Non era del tutto disatteso un taglio così grande, nell’ultimo periodo i messaggi della Fed erano possibilisti e c’era abbastanza consenso su questa possibilità . L’ipotesi di mezzo punto dunque era nell’aria, non è particolarmente sorprendente. Bisogna capire se, come sostengono quasi tutti gli analisti, questo significa che la Fed è pronta ad altri tagli nei prossimi mesi e che quindi la sua intenzione è quella di uscire velocemente dalla politica restrittiva. Per capire questo però bisognerà aspettare le prossime riunioni.
Si parla già di un ulteriore taglio entro la fine del 2024 infatti…
Esatto e non è neanche escluso – ma per questo bisognerà guarderà ai segnali del mercato del lavoro – che ci possa addirittura essere un altro taglio di mezzo punto entro la fine dell’anno.
Il Presidente della Fed Jerome Powell, commentando la decisione in conferenza stampa, ha dichiarato che non si tratta di un segnale di recupero, ma di equilibrio. Secondo lei?
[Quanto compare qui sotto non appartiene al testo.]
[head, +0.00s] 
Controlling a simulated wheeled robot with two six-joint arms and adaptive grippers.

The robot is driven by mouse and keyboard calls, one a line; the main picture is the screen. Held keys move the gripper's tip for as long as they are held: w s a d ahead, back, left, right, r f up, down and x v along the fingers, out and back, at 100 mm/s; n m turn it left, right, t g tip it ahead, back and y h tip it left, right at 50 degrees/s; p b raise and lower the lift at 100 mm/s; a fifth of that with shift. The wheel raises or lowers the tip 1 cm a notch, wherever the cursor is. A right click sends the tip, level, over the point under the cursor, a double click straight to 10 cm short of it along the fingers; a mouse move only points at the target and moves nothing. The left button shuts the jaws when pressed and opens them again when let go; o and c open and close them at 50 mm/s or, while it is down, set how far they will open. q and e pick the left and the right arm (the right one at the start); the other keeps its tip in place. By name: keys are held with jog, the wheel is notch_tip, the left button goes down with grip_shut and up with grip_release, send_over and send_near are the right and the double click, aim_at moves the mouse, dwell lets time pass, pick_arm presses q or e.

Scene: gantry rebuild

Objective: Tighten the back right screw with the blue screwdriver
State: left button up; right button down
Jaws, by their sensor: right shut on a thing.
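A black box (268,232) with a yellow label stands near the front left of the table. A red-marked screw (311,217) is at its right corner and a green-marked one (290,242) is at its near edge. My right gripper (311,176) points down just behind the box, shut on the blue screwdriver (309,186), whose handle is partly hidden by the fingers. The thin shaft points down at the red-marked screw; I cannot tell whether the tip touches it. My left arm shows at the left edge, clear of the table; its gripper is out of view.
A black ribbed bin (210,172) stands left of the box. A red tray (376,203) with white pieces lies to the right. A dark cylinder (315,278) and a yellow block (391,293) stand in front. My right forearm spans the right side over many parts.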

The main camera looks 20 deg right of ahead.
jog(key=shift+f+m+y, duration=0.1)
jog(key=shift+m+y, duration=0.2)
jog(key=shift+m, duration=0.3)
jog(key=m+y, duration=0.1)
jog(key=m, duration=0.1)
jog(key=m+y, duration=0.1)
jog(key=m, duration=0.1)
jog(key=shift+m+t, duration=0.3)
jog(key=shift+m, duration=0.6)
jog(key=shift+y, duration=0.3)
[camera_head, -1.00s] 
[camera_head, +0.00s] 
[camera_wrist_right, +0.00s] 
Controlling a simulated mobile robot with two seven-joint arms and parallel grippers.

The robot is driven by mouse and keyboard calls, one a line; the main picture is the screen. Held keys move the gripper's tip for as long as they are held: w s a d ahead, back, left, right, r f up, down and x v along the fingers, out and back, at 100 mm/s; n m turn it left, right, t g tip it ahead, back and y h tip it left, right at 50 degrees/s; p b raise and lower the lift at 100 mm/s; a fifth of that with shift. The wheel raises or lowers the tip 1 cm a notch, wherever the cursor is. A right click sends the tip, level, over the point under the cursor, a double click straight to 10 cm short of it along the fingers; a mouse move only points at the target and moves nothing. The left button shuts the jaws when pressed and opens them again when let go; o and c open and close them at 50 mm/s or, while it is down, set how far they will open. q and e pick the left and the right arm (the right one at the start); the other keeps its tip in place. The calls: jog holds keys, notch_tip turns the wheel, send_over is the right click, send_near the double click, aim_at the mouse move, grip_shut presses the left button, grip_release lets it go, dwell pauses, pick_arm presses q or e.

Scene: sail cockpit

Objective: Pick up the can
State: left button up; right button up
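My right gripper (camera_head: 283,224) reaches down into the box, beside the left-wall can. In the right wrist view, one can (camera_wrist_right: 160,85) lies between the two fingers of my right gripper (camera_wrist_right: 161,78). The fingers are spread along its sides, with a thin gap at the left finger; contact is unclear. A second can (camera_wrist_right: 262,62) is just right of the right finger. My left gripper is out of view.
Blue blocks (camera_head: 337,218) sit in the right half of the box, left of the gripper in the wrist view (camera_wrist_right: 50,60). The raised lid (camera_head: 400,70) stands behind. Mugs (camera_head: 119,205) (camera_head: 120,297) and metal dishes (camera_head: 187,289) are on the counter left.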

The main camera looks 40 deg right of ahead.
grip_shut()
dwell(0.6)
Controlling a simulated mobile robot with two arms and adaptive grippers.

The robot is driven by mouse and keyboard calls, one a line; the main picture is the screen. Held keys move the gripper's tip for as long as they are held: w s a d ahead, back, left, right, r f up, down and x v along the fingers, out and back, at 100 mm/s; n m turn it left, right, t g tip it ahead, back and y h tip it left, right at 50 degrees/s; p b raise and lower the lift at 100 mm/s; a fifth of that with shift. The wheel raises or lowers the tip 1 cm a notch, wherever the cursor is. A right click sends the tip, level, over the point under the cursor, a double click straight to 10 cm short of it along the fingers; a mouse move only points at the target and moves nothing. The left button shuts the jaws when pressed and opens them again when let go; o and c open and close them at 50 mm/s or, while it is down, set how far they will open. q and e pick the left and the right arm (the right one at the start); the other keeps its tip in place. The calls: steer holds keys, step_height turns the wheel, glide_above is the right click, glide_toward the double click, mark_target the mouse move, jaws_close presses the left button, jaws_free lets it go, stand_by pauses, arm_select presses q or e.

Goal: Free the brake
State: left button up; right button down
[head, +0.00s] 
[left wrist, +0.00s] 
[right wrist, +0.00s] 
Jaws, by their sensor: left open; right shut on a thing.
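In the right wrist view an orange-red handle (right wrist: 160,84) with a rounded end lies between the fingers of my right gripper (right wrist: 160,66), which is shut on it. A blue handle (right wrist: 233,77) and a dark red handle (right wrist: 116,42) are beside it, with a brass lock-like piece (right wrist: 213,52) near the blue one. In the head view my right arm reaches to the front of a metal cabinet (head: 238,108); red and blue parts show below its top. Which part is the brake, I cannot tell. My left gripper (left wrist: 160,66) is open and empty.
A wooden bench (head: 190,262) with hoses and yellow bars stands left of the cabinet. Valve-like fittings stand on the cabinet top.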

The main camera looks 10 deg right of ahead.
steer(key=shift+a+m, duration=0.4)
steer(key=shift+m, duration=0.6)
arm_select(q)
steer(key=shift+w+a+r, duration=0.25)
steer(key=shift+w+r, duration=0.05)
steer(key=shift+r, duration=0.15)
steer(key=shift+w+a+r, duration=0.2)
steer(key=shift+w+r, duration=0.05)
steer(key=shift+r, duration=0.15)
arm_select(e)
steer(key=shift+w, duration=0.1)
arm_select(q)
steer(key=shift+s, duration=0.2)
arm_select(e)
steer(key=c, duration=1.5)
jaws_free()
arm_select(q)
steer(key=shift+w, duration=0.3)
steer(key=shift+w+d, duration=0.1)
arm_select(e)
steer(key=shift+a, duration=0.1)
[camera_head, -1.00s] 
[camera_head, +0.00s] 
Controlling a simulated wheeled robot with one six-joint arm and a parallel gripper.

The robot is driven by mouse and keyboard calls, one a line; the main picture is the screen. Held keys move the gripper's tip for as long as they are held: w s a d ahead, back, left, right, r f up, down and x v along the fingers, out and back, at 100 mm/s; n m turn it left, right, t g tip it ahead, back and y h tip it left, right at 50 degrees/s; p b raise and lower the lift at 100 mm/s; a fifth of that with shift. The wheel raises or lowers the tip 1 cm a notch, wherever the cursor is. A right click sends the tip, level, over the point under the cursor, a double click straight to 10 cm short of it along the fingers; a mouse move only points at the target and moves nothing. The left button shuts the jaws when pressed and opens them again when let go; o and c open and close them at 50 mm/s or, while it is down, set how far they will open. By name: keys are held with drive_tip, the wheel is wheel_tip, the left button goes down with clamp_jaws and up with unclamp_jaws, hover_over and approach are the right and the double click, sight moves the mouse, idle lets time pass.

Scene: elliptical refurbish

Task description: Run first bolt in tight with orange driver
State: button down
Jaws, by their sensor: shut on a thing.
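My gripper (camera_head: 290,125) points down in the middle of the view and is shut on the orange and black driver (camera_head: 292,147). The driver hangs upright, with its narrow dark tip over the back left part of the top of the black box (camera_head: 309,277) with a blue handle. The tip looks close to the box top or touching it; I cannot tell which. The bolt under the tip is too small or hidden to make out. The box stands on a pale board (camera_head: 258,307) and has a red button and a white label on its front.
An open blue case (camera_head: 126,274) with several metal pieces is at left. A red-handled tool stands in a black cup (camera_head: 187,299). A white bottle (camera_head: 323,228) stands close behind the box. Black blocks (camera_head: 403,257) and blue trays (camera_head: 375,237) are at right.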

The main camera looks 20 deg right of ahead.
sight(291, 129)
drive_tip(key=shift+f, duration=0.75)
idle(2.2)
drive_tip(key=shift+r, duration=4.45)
Tutta questa situazione va letta anche considerando il quadro politico americano. Non dimentichiamo che –  ancor più che a livello europeo, dove il board della BCE è nominato dai governi – negli Usa la decisione è assolutamente governativa. L’inflazione negli Usa non è stata del tutto debellata ma ci sono segnali di rallentamento abbastanza forte. Le cose hanno finora funzionato bene per la Fed, perché la politica di Powell è riuscita a far scendere abbastanza l’inflazione. Il problema ora è quello di non lasciare la stretta troppo a lungo, perché il contraccolpo potrebbe ricadere sull’amministrazione Trump (che ha nominato Powell nel 2018, ndr), qualora dovessero vincere i Repubblicani. La Fed quindi si sta muovendo su un doppio binario.
Quali saranno gli effetti di questa decisione sui mercati europei?
Siamo di fronte a un apprezzamento dell’euro rispetto a qualche trimestre fa e naturalmente adesso la BCE, che pure ha iniziato con un piccolo taglio la scorsa settimana, si troverà di nuovo a guardare cosa succede oltreoceano. L’economia europea è veramente imballata, molto di più di quello che ci possiamo raccontare: il motore tedesco è troppo importante e quindi tutti ne risentiranno, chi più chi meno. Avere anche un ulteriore apprezzamento di qualche punto dell’euro significa che si penalizzano ancora le esportazioni europee e questo, nel contesto di un’economia già ferma, potrebbe rivelarsi un problema grosso. Mi aspetto quindi un’altra mossa della Bce per ridurre il livello dei tassi. Il problema della Banca centrale europea è che deve guardare a realtà eccessivamente diverse tra loro e tenerle insieme.